● **STATED PROBLEM**: Reproduce nothing except the lines between the line with "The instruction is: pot" and the line with "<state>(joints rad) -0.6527", both ends included, and please leave out pictures.

● **ENTRIES**:
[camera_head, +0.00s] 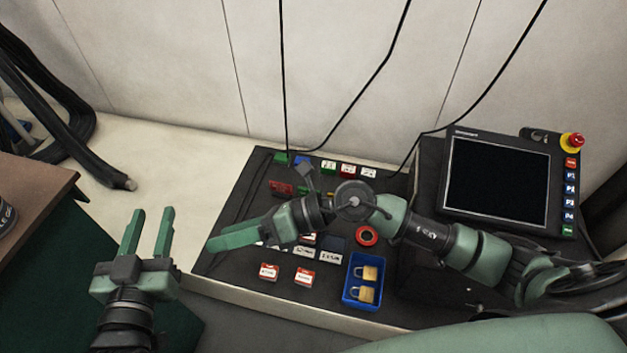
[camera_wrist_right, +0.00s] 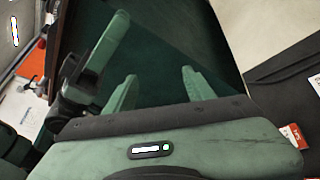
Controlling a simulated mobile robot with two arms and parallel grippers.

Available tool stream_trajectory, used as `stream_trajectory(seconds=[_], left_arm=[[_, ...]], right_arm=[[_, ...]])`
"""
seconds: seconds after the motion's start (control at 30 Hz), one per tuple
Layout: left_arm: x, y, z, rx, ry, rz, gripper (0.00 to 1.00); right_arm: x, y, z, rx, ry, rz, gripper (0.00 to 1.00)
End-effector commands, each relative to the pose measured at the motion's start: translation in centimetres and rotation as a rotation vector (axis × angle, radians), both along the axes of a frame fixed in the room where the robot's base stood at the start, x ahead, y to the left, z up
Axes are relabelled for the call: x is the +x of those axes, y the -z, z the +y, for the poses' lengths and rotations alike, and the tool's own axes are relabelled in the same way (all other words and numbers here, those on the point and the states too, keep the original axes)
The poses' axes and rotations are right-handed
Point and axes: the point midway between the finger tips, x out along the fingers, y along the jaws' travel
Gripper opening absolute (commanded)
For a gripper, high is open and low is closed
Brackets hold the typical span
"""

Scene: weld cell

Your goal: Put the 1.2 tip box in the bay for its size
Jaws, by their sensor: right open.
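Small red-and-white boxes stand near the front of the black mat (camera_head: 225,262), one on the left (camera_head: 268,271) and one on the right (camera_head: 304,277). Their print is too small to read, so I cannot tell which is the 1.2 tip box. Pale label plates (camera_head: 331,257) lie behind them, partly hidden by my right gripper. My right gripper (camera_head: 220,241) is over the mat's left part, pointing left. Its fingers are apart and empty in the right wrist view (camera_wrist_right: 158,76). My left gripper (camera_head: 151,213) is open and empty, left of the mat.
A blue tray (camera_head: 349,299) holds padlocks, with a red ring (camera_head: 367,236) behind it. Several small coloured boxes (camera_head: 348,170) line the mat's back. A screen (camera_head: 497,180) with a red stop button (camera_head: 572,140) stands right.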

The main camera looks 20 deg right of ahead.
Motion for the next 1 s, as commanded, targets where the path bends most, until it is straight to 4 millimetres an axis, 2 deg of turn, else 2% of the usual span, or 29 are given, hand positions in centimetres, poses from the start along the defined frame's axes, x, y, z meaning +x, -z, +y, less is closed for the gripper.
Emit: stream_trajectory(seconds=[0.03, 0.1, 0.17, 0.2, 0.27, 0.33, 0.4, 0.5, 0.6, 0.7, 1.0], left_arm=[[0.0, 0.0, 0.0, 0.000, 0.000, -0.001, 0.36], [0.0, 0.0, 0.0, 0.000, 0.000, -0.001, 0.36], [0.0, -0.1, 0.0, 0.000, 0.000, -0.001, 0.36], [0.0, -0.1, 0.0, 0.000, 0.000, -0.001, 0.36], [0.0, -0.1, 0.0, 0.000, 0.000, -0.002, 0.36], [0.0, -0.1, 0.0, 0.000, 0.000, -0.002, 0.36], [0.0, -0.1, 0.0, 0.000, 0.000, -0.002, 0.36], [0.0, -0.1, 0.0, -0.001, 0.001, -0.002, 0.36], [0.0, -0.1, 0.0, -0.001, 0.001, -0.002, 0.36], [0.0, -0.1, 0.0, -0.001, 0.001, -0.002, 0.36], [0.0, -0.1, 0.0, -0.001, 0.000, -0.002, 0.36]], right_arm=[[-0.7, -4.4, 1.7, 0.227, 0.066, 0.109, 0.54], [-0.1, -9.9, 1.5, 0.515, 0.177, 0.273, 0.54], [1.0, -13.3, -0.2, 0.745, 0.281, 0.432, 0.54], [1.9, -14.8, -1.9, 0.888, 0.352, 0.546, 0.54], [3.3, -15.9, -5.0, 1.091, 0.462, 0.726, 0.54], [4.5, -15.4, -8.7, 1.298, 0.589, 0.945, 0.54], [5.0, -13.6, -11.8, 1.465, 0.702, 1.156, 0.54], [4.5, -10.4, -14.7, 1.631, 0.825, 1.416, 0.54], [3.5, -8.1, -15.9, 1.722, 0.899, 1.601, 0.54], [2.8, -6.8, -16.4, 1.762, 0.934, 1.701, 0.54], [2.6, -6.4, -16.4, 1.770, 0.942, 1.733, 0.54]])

==

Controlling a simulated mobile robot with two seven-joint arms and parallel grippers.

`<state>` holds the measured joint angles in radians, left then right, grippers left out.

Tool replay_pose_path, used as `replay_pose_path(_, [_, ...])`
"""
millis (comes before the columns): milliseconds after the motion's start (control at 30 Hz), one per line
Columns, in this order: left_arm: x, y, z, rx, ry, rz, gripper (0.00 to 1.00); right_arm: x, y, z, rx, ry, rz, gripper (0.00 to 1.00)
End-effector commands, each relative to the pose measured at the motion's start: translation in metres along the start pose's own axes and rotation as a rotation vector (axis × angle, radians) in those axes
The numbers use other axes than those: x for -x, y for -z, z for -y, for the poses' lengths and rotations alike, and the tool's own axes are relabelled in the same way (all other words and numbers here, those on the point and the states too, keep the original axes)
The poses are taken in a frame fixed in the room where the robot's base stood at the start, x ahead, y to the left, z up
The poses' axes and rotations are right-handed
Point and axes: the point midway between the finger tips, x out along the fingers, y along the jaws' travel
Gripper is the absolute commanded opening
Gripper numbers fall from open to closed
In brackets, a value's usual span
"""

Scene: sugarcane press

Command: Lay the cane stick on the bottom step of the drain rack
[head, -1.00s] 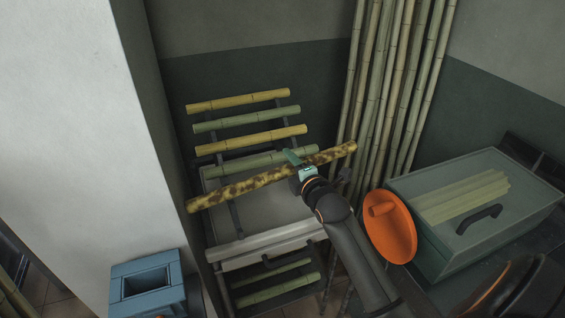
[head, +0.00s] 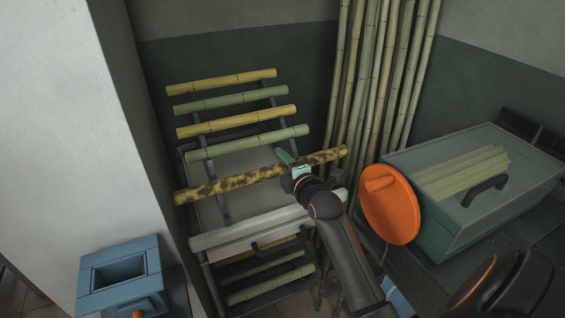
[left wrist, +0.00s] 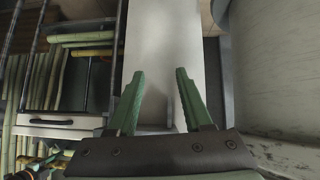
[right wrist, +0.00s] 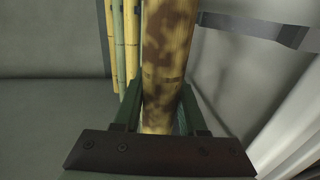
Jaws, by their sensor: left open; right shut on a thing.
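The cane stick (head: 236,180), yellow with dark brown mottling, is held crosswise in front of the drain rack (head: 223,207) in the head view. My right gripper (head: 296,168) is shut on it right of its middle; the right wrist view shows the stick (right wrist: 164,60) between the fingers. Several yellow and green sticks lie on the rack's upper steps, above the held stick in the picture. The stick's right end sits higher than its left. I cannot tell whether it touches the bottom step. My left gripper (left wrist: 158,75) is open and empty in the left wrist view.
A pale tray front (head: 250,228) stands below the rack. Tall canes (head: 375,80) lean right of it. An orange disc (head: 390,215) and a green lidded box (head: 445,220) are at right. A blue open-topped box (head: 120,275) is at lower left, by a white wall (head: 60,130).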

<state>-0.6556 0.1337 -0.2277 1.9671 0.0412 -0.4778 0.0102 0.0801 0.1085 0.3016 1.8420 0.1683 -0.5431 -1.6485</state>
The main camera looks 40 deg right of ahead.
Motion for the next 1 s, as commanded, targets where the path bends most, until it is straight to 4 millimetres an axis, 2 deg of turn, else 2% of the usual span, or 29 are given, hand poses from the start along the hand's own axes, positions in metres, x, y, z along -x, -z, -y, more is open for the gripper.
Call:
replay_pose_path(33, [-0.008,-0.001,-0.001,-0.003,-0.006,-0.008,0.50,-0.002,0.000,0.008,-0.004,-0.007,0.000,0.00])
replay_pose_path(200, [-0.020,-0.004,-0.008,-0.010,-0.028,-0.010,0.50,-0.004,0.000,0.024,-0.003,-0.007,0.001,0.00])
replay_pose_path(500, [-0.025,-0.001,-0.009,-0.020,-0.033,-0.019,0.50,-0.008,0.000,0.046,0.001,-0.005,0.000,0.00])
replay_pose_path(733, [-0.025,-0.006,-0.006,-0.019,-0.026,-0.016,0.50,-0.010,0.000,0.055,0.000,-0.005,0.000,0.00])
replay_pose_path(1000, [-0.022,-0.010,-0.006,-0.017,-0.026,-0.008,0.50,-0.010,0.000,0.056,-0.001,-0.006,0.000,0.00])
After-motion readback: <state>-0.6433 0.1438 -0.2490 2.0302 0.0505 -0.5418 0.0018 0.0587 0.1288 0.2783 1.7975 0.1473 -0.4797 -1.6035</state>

--

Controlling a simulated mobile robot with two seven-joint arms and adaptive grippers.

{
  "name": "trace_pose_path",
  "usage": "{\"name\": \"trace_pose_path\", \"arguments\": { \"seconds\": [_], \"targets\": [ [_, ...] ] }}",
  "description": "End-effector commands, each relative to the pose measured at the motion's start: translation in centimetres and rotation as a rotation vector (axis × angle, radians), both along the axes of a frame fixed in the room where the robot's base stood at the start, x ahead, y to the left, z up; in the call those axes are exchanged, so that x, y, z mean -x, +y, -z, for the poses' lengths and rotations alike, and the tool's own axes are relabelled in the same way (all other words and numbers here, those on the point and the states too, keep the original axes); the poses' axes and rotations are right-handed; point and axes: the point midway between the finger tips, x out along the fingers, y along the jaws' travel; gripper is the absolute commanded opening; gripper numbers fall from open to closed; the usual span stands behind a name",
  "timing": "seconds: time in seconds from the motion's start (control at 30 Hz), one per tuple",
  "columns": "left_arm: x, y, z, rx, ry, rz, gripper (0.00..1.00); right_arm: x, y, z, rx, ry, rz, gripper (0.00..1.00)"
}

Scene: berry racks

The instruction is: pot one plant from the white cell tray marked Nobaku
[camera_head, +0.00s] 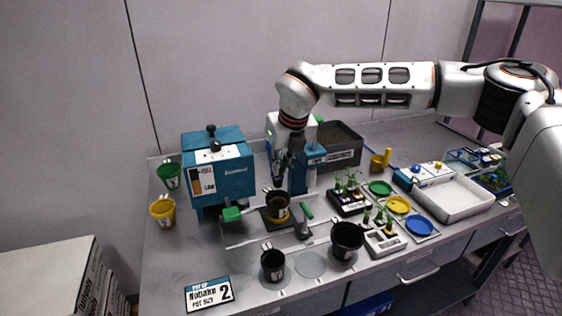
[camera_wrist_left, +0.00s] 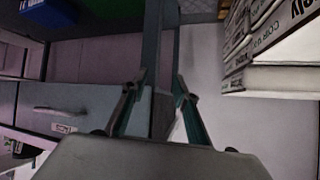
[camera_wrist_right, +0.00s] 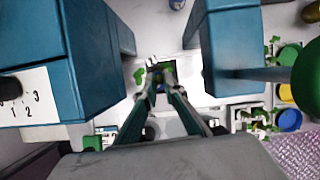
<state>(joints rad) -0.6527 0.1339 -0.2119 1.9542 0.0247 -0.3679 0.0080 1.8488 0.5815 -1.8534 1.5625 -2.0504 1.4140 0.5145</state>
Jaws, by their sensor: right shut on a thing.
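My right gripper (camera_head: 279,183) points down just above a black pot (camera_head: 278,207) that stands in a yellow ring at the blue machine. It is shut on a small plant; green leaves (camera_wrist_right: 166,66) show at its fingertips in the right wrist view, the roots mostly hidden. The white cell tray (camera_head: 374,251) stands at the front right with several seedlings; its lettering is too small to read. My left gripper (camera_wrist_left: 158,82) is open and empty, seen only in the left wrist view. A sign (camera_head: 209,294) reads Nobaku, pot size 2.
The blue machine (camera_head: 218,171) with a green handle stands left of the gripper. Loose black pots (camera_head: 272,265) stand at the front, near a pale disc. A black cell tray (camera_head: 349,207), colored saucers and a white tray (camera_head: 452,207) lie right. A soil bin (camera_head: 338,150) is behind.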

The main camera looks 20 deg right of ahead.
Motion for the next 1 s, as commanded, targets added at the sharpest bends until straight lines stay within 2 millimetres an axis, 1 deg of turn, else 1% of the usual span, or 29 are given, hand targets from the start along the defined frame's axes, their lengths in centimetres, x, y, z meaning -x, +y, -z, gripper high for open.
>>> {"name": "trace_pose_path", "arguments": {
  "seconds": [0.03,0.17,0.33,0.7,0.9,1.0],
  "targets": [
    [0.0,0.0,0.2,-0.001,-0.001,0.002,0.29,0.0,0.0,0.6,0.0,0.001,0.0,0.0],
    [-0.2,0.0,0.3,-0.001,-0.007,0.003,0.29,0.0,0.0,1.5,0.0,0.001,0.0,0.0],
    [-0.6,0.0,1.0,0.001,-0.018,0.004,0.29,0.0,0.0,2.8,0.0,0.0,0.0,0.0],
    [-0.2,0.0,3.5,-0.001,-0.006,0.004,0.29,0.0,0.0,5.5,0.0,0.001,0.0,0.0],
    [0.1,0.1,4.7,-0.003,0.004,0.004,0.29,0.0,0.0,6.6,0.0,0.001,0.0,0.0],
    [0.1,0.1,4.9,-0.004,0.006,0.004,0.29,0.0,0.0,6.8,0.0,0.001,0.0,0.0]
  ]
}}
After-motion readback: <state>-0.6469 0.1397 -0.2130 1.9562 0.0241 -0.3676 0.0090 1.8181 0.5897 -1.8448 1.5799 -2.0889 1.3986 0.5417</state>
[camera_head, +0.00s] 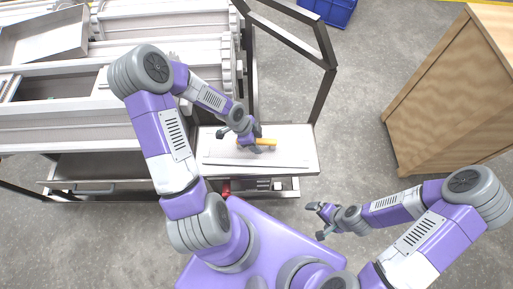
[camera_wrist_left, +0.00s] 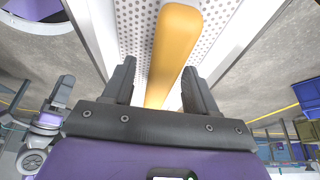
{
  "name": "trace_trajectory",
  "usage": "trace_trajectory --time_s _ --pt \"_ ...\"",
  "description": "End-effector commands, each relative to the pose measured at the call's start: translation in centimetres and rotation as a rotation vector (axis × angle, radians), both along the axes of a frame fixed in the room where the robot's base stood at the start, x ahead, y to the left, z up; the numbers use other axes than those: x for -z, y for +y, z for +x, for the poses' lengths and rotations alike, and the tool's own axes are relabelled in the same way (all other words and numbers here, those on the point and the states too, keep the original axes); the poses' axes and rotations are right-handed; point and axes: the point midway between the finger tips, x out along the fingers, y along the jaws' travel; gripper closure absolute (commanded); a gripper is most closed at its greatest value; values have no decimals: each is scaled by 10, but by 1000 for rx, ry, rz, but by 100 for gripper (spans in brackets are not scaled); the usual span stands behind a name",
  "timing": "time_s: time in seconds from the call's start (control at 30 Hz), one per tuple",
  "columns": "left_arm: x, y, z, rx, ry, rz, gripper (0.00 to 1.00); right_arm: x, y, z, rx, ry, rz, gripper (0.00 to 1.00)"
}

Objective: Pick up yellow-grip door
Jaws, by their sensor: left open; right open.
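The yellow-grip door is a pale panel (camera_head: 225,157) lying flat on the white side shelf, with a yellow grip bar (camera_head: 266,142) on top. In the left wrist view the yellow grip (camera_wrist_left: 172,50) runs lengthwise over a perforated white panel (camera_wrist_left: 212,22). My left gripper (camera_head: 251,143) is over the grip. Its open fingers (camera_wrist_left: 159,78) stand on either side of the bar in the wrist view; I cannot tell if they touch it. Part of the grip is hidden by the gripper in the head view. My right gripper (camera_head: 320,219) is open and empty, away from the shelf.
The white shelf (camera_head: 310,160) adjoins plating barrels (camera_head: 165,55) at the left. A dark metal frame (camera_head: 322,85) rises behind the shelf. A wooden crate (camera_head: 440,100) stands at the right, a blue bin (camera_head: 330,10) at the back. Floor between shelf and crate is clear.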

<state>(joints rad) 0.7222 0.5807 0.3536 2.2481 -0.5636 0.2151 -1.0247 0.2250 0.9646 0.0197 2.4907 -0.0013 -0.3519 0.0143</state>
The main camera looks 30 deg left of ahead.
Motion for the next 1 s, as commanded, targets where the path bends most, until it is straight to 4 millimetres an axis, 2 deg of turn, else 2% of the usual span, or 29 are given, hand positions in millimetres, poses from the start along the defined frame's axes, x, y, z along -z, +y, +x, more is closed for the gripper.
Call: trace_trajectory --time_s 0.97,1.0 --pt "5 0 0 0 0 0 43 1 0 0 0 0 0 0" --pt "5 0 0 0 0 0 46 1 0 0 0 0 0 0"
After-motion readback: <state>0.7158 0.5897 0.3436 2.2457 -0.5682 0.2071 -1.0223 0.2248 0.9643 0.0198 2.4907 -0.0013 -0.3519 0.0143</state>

● **SOLVED PROBLEM**:
The instruction is: pot one plant from the white cell tray marked Nobaku
[camera_head, +0.00s] 
[camera_wrist_left, +0.00s] 
[camera_wrist_right, +0.00s] 
<state>(joints rad) -0.6527 0.1339 -0.2119 1.9542 0.0247 -0.3679 0.0080 1.8488 0.5815 -1.8534 1.5625 -2.0504 1.4140 0.5145</state>

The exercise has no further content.